I contend that companies that get the first part down and then use the same concept toward employee engagement will do even better. If you view your employees as your “internal customers” then you need to develop a “customer-centric” and consistent approach to growth. Let’s face it, our employees have options, HVAC technicians, plumbers, and electricians are hard to find so we need to put some effort in to keeping them. It only takes one bad experience or one bad day for any of our “internal customers” to try and find greener pastures, not dissimilar to our external customers. Here are a few tips to develop your internal customer experience:
1. Develop Systems for Communication
The biggest complaint in any organization, big and small, is poor communication. To prevent communication issues systemize your communication flow and plan for potential issues. If you do not plan, then you essentially plan to fail. In regards to communication, you need to know top down who is going to communicate, what they will communicate, and when they will communicate. Transparency throughout an organization is key to employee morale; communicate everything that isn’t off limits, and for the stuff that is off limits, communicate why it is off limits. These systems should be proceduralized and communicated to the team. It is also important to carry out the system. If team members have been promised a certain type of communication at a certain time then it’s important to deliver on that promise.
2. Make Your Value Known
This also comes down to communication, but it’s more specific. You win your external customers by verbalizing and following through with your promises, so do the same to your internal customers. One way to communicate your business’s value is to have your team write down value-adds several times a year. Tell them you are making an updated recruitment brochure and you want to list everything great about working at your business. You might be surprised at some of the things they consider value-added. Then follow through and make a recruitment brochure with those bullets listed. Bonus: take those things that are value-added and try to do them even better.
3. Create a Relationship
People work for more than just paychecks. In fact, you spend more of your awake hours with the people at work than your loved-ones at home. Take time to develop those work relationships: spend time with your team and encourage them to spend time with each other. People tend to stay at jobs for a longer amount of time because they love the people they work with. Every business should have KPIs and hold people accountable, but they should also balance that with good rapport building. Have activities outside of work, tell jokes, make work fun.
4. Track Happiness
There are a lot of methods out there. I use Tinypulse.com – an anonymous question once a week to get a quick gauge of your team’s engagement. I feel the anonymity adds to more open conversation. A constant and consistent medium to ask for guidance is crucial to a successful operation. An open door policy only goes so far. Unless you ask for the information and make it “safe” to for employees to provide the information, you’ll probably always be wondering how your employees truly feel.

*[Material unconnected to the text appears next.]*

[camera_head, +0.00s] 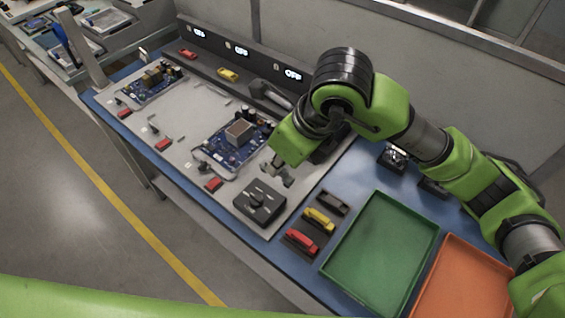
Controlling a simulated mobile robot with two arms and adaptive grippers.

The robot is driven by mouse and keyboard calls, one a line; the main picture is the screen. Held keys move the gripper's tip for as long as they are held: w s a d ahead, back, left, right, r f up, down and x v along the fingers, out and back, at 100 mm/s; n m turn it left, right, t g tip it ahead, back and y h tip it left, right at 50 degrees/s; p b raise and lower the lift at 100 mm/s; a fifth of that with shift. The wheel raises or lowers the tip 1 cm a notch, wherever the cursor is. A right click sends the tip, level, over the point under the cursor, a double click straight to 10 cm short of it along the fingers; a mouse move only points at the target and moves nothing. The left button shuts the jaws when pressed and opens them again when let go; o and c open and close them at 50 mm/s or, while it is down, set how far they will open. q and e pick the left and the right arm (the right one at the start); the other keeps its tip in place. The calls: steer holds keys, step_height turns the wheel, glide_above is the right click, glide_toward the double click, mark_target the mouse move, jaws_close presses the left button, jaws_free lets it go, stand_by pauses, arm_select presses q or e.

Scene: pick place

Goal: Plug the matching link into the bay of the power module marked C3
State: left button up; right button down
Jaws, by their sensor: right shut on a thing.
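My right gripper (280,174) points down over the grey work board, just behind a black box with raised parts on top (260,203). It is shut on a small thing, mostly hidden by the fingers, so I cannot tell which. A red link (301,240) and a yellow link (319,219) lie in dark holders; the holder behind them (333,202) looks dark, its content unclear. The long dark power unit at the back (212,62) has several OFF displays, a red link (188,54) and a yellow link (228,75). The C3 mark is not readable. My left gripper is out of view.
A blue circuit board (236,143) with a heat sink lies left of my right gripper, another (152,82) farther left. A green tray (382,245) and an orange tray (462,285) stand at right. Small red parts (213,184) line the board's front edge.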

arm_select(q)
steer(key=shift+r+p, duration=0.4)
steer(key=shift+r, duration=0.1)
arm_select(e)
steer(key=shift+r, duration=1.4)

5. Address Concerns Immediately
When we have a customer complaint in our business, we nip it in the bud. Within 24 hours we have that customer smiling again. We do whatever it takes because our reputation is on the line. We promise a level of service and if we haven’t delivered we have to own that. The last thing we want is a customer telling everyone they know the bad news. Our company does “happy checks,” where we call after a service and ask a 1-10 Net Promoter-type question. This concept should be repeatable with your team. You should ask them a Net Promoter-type question and if you get anything less than an 8, you should do everything in your power to make your employee smile again. Understand this: excellent employees rate their supervisors, not the other way around.